Work instructions. Filter these entries so that only lines with the word "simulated" remain.

Record list.
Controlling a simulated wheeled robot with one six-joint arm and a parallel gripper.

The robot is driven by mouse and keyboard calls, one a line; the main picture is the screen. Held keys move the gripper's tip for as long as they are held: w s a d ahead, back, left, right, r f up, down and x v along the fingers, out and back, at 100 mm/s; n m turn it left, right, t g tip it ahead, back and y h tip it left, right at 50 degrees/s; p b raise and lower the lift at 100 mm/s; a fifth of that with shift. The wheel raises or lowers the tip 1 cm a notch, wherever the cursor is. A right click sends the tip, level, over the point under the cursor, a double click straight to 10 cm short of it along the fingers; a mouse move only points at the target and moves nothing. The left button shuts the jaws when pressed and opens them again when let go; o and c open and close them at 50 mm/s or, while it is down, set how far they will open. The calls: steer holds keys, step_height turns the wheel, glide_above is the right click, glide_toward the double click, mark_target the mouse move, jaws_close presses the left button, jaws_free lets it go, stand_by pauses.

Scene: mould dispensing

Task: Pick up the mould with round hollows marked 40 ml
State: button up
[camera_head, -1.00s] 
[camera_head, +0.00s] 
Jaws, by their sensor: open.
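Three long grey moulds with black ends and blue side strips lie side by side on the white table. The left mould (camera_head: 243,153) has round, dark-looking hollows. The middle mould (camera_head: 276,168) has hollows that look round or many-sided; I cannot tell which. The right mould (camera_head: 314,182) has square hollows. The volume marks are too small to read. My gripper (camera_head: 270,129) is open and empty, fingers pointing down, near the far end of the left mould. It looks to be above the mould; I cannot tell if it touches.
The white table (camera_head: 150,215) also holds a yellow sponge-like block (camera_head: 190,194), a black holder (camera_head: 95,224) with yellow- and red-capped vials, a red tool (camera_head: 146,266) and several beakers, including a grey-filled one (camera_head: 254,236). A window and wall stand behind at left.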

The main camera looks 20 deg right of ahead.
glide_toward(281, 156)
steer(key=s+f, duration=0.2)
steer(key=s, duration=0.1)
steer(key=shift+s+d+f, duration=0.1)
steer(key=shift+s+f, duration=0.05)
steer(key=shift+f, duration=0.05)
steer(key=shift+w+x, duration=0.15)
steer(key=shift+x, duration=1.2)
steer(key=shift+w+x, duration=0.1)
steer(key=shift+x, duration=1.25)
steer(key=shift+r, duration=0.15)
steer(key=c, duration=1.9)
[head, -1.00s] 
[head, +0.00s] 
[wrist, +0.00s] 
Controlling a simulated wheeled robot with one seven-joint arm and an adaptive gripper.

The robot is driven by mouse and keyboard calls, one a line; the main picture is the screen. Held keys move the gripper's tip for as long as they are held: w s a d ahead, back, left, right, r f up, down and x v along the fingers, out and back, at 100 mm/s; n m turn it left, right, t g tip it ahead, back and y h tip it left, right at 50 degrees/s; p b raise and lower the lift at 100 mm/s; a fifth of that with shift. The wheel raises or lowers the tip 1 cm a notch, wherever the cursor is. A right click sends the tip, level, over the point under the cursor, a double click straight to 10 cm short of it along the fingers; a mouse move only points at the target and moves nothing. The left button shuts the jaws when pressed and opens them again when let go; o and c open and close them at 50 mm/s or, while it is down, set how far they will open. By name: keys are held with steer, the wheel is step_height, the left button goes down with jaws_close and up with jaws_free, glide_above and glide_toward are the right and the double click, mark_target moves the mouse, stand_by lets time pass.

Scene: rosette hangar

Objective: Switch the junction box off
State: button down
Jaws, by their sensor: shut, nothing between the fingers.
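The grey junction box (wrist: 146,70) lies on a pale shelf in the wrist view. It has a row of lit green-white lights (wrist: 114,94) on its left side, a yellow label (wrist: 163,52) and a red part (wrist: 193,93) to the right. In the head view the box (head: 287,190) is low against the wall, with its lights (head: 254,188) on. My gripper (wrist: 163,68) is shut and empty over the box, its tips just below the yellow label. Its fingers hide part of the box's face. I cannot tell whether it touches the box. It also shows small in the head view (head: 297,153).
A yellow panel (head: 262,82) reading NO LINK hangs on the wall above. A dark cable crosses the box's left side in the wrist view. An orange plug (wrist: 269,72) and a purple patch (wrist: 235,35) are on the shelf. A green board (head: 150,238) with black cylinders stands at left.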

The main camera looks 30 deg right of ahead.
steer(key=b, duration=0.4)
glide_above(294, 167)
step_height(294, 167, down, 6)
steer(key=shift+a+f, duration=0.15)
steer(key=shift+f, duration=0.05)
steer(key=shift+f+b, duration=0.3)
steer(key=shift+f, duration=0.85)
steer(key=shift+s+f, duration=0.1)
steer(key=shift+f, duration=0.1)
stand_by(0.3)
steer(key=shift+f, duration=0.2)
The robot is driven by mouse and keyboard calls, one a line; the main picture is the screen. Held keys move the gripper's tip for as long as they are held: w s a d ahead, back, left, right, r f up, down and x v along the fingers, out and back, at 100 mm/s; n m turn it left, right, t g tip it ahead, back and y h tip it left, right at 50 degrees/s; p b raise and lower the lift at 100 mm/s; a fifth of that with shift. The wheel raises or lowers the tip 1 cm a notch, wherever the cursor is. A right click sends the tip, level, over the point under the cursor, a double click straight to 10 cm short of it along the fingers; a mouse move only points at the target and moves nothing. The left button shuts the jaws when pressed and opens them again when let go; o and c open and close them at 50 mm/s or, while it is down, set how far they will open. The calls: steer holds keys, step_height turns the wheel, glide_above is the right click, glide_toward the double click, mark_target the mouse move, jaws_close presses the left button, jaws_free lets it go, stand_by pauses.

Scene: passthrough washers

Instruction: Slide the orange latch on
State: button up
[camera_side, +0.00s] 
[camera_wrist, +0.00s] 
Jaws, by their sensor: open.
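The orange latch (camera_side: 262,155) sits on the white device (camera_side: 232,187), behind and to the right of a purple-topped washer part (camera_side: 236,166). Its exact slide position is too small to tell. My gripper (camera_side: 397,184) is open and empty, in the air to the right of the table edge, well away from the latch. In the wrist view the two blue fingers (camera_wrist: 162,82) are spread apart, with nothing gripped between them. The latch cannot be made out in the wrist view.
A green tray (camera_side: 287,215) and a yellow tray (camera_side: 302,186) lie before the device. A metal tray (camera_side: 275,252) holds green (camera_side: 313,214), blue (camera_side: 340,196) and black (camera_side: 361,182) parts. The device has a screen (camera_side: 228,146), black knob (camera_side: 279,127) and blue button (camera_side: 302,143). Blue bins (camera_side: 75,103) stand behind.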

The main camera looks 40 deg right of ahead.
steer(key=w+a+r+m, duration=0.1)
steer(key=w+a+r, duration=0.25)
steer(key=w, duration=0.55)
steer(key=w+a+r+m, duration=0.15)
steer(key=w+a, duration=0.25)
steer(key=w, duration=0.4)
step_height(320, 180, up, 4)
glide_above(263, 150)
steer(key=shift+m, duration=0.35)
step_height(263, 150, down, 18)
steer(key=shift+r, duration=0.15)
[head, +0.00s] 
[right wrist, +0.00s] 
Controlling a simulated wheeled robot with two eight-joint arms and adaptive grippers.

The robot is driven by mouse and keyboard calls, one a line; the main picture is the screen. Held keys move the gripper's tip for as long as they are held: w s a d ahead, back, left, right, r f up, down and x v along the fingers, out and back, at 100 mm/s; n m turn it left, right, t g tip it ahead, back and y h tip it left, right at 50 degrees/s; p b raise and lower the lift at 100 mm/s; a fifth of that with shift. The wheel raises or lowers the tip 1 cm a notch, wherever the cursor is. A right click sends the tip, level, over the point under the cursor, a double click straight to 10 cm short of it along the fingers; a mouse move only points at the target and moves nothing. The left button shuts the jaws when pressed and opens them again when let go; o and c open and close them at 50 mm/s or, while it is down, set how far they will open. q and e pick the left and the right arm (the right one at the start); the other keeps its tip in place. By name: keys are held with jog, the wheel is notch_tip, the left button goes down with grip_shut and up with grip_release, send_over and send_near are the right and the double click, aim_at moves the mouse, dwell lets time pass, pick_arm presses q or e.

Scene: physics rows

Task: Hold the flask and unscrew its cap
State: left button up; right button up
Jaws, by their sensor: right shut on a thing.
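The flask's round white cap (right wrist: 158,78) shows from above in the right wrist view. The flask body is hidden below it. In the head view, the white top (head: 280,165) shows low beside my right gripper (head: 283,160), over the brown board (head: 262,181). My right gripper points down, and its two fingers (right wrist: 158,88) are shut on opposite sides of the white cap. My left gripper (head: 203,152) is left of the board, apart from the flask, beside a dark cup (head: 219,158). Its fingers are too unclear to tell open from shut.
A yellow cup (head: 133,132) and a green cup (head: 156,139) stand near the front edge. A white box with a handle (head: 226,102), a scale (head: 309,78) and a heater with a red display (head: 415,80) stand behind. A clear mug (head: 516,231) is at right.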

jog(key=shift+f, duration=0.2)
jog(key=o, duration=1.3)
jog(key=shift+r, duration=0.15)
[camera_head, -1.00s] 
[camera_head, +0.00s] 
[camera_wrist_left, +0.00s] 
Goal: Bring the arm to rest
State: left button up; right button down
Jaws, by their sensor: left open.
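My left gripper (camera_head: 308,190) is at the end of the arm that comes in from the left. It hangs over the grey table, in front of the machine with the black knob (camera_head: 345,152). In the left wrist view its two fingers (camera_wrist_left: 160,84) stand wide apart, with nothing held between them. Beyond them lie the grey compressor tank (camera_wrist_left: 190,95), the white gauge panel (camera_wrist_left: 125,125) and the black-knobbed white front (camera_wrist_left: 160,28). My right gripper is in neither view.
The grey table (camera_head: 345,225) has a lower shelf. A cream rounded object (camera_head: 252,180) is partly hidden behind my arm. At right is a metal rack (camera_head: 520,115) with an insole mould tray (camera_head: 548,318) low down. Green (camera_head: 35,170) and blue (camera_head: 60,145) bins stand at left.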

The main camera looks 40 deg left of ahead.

Result for this exercise.
Controlling a simulated wheeled robot with one six-joint arm and a parallel gripper.
Controlling a simulated wheeled robot with one seven-joint arm and an adaptive gripper.
Controlling a simulated wheeled robot with two eight-joint arms and adaptive grippers.

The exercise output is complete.